-- begin Data lines --

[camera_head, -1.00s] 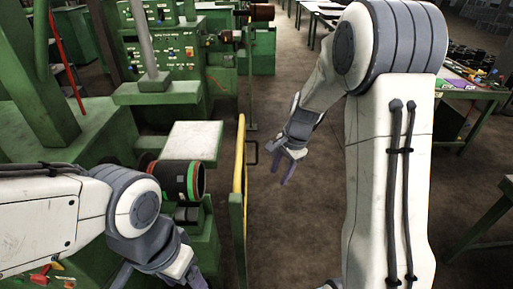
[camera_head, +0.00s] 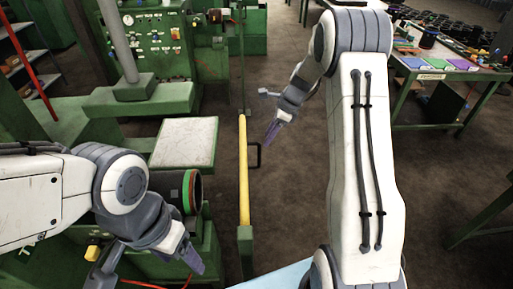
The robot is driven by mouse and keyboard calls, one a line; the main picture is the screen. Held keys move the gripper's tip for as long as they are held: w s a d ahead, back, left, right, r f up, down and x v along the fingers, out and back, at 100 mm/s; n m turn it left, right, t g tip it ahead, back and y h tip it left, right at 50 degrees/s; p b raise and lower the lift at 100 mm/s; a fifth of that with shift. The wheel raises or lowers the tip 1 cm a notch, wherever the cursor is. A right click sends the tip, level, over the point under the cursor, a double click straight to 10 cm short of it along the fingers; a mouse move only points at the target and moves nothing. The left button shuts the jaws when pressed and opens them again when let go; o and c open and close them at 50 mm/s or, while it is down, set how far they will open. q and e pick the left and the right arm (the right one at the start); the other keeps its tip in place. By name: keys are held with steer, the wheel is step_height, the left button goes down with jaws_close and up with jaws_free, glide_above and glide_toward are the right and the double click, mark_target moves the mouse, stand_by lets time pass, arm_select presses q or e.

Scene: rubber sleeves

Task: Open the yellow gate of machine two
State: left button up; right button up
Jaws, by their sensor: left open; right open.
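The yellow gate (camera_head: 243,172) is a narrow upright panel seen nearly edge-on in the middle of the view, with a dark handle (camera_head: 255,156) on its right side. It stands beside the green machine (camera_head: 160,100). My right gripper (camera_head: 272,133) is open and empty, to the right of the gate and a little beyond the handle in the picture, apart from it. My left gripper (camera_head: 150,272) is open and empty, low at the left, in front of the machine. The machine's black cylinder with a green and red rim (camera_head: 188,190) is partly hidden by my left arm.
A flat pale plate (camera_head: 185,143) lies on the machine left of the gate. A green table (camera_head: 440,75) with coloured mats stands at the upper right. Brown floor (camera_head: 290,200) is free right of the gate. A pale blue surface (camera_head: 275,277) shows at the bottom.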

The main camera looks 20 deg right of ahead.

-- end Data lines --

Short exercise
All of the material above should be reproduced exactly, except the pictures.

Output of the exercise
[camera_head, -1.00s] 
[camera_head, +0.00s] 
The robot is driven by mouse and keyboard calls, one a line; the main picture is the screen. Held keys move the gripper's tip for as long as they are held: w s a d ahead, back, left, right, r f up, down and x v along the fingers, out and back, at 100 mm/s; n m turn it left, right, t g tip it ahead, back and y h tip it left, right at 50 degrees/s; p b raise and lower the lift at 100 mm/s; a fifth of that with shift. The wheel raises or lowers the tip 1 cm a notch, wherever the cursor is. A right click sends the tip, level, over the point under the cursor, a double click straight to 10 cm short of it along the fingers; a mouse move only points at the target and moves nothing. The left button shuts the jaws when pressed and opens them again when let go; o and c open and close them at 50 mm/s or, while it is down, set how far they will open. q and e pick the left and the right arm (the right one at the start); the other keeps its tip in place. By name: keys are held with steer, the wheel is step_height, the left button goes down with jaws_close and up with jaws_free, glide_above and glide_toward are the right and the double click, mark_target moves the mouse, stand_by lets time pass, arm_select presses q or e.

Scene: rubber sleeves

Task: Open the yellow gate of machine two
State: left button up; right button up
Jaws, by their sensor: left open; right open.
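The yellow gate (camera_head: 243,172) is a narrow upright panel seen nearly edge-on in the middle of the view, with a dark handle (camera_head: 255,156) on its right side. It stands beside the green machine (camera_head: 160,100). My right gripper (camera_head: 272,133) is open and empty, to the right of the gate and a little beyond the handle in the picture, apart from it. My left gripper (camera_head: 150,272) is open and empty, low at the left, in front of the machine. The machine's black cylinder with a green and red rim (camera_head: 188,190) is partly hidden by my left arm.
A flat pale plate (camera_head: 185,143) lies on the machine left of the gate. A green table (camera_head: 440,75) with coloured mats stands at the upper right. Brown floor (camera_head: 290,200) is free right of the gate. A pale blue surface (camera_head: 275,277) shows at the bottom.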

The main camera looks 20 deg right of ahead.

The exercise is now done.